I don’t like Shadow Weaver’s sacrifice. If you wanted her out of the picture, you could’ve had her 1. try and join Horde Prime and have him kill her, 2. Have he chipped and forced Adora and Catra to contemplate whether to save her or not or 3. Just kill her without a sacrifice to show the horror of Prime. All three would feel in character and fit well within the story, because if there is one thing Shadow Weaver isn’t presented as at any point in the story, it's a selfless person.
But instead we get... her sacrifice. First of all, it's confusing. The audience doesn’t know whether we’re supposed to feel that Shadow Weaver was redeemed or not. There is a decidedly mixed feeling in her sacrifice, where the show seems to want to be able to pull on our heartstrings, but still knows half the people watching hate this character and another quarter don’t care about her. 
And Adora and Catra also seem conflicted. The one good thing in the scene, at least for me, is that both Shadow Weaver and Catra seem to acknowledge that the sacrifice, it itself, is not selfless. Shadow Weaver is taking the easy way out, going out with a blaze of glory instead of trying to improve herself and atone for her crimes.
I honestly think in previous seasons, or even just in season 5, if Shadow Weaver were to spend more time trying to apologize and made amends to Adora and Catra, or we got some inner monologue or scenes showing how she cares for the children she abused, and feels she made mistakes, then the sacrifice would’ve worked, at least for me.

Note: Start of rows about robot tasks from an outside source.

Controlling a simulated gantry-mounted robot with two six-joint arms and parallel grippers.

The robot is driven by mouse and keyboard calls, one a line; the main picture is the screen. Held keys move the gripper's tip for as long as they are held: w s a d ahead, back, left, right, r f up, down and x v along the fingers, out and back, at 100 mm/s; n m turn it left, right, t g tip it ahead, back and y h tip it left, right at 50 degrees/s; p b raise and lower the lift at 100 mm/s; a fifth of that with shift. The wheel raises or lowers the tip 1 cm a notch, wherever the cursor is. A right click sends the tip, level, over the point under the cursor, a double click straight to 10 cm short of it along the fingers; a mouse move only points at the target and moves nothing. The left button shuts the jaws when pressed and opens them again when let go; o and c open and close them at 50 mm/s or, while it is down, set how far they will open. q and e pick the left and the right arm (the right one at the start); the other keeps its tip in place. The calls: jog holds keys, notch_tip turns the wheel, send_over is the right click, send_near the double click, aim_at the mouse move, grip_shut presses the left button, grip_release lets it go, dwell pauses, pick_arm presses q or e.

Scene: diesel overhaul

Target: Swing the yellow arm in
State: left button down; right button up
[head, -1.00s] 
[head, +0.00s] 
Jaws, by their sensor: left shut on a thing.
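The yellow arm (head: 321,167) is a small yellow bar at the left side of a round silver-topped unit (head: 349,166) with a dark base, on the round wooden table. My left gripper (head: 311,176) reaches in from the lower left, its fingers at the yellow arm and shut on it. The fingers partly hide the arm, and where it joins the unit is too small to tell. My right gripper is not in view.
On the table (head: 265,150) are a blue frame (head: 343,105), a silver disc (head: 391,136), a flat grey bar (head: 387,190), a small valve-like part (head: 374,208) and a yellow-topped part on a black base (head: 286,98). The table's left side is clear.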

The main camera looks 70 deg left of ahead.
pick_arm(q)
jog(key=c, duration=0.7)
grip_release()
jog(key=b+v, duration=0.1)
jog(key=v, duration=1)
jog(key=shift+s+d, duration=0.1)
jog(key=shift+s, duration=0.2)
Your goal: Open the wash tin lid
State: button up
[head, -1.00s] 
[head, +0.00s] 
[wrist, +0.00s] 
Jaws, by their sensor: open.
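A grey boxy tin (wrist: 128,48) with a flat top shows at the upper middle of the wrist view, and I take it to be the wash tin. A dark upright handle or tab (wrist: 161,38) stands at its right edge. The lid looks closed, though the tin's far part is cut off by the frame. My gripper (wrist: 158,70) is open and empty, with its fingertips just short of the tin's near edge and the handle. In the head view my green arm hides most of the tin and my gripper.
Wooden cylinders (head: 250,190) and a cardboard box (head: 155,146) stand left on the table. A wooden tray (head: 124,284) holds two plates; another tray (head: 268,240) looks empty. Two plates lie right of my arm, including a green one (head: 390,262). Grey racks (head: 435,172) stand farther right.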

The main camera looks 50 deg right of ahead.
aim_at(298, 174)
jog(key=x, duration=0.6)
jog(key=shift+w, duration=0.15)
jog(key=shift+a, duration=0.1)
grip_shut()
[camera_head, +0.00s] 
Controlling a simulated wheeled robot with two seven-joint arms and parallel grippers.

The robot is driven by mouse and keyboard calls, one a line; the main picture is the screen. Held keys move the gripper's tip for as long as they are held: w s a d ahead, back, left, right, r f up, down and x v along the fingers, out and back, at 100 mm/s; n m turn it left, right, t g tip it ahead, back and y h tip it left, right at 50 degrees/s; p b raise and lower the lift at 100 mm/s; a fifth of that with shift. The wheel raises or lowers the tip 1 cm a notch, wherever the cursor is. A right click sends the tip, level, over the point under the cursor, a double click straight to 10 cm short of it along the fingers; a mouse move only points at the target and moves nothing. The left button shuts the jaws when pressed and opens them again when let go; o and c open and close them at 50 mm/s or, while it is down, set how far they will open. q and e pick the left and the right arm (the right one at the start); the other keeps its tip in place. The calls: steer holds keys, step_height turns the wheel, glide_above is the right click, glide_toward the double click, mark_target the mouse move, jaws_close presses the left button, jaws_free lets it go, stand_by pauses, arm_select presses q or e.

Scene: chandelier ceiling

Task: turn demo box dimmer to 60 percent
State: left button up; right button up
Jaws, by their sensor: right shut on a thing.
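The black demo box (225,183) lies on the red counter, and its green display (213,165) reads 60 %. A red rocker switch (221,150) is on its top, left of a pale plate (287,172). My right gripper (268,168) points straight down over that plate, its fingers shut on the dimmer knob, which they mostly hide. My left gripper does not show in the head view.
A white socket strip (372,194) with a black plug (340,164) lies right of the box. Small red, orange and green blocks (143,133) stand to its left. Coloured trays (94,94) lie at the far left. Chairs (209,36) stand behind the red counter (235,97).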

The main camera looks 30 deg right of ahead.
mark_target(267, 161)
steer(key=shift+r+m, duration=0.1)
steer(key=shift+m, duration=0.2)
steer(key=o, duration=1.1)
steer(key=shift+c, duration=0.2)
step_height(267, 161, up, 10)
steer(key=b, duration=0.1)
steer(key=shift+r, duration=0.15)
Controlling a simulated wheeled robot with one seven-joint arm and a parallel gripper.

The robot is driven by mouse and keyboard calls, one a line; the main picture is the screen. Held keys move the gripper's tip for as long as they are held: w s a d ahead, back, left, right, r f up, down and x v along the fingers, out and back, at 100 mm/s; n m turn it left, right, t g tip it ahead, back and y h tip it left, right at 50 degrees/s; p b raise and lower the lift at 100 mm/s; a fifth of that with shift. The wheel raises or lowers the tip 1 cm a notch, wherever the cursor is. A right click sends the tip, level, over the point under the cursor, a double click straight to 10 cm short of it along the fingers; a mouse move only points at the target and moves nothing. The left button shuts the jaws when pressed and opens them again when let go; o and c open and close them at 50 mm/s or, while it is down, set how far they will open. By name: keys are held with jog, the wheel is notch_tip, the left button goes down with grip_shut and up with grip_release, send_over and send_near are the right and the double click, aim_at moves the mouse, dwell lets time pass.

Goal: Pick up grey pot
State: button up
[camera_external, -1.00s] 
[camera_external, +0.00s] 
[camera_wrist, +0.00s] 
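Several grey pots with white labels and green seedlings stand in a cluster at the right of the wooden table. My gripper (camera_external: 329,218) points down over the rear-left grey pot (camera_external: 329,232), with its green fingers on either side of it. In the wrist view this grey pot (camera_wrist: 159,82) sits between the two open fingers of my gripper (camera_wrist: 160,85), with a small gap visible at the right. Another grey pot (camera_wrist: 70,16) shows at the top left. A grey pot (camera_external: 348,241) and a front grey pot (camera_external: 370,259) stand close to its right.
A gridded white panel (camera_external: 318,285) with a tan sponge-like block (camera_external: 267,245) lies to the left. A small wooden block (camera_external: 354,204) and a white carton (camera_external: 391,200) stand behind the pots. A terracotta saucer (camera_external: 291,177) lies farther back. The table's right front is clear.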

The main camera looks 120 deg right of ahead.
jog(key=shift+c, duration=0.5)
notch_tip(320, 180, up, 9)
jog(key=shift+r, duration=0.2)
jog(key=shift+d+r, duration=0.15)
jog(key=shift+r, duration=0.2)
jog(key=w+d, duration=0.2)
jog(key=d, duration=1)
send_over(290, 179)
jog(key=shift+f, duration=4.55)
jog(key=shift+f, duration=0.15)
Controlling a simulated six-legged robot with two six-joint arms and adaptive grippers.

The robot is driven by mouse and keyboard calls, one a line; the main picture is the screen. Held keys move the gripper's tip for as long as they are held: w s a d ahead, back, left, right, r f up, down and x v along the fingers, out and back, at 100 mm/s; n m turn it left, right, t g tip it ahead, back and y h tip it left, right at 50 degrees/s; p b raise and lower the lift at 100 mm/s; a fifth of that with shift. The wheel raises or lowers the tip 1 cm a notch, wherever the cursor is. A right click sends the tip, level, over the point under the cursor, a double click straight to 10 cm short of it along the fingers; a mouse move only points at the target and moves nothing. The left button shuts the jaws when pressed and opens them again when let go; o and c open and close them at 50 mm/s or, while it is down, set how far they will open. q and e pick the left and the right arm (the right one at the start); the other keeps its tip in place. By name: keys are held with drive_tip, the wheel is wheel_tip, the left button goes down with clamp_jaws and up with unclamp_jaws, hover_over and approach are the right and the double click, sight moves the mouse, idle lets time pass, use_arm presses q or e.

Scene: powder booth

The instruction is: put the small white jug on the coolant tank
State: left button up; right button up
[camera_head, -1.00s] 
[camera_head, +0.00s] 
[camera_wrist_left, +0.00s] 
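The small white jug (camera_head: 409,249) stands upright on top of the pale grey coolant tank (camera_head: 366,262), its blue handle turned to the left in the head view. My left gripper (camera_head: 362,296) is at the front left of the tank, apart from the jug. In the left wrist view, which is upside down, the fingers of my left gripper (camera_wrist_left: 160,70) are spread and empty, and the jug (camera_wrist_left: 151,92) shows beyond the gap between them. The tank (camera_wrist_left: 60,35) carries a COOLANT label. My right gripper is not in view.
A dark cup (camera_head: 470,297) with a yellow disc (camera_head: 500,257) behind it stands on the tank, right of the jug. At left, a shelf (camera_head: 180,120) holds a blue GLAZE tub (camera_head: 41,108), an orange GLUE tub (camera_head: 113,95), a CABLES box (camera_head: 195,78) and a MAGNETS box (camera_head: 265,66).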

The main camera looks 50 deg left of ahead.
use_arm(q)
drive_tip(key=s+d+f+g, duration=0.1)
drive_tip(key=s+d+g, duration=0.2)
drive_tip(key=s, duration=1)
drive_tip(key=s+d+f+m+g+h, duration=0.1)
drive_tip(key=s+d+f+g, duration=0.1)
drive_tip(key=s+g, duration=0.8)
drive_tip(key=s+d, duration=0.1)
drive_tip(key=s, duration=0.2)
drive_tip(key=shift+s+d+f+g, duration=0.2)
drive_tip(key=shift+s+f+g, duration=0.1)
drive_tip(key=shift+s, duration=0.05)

But Shadow Weaver always felt like an antagonistic force, even in the final season when she was squarely a ‘good guy’. There was no point where it felt like she was sorry for her actions, and nothing that justified them.
I honestly think Shadow Weaver shouldn’t have been redeemed. And that’s what it was, redemption through death. It doesn’t work with her characterization in previous seasons, or even season 5, and it felt, for lack of a better word, cheap.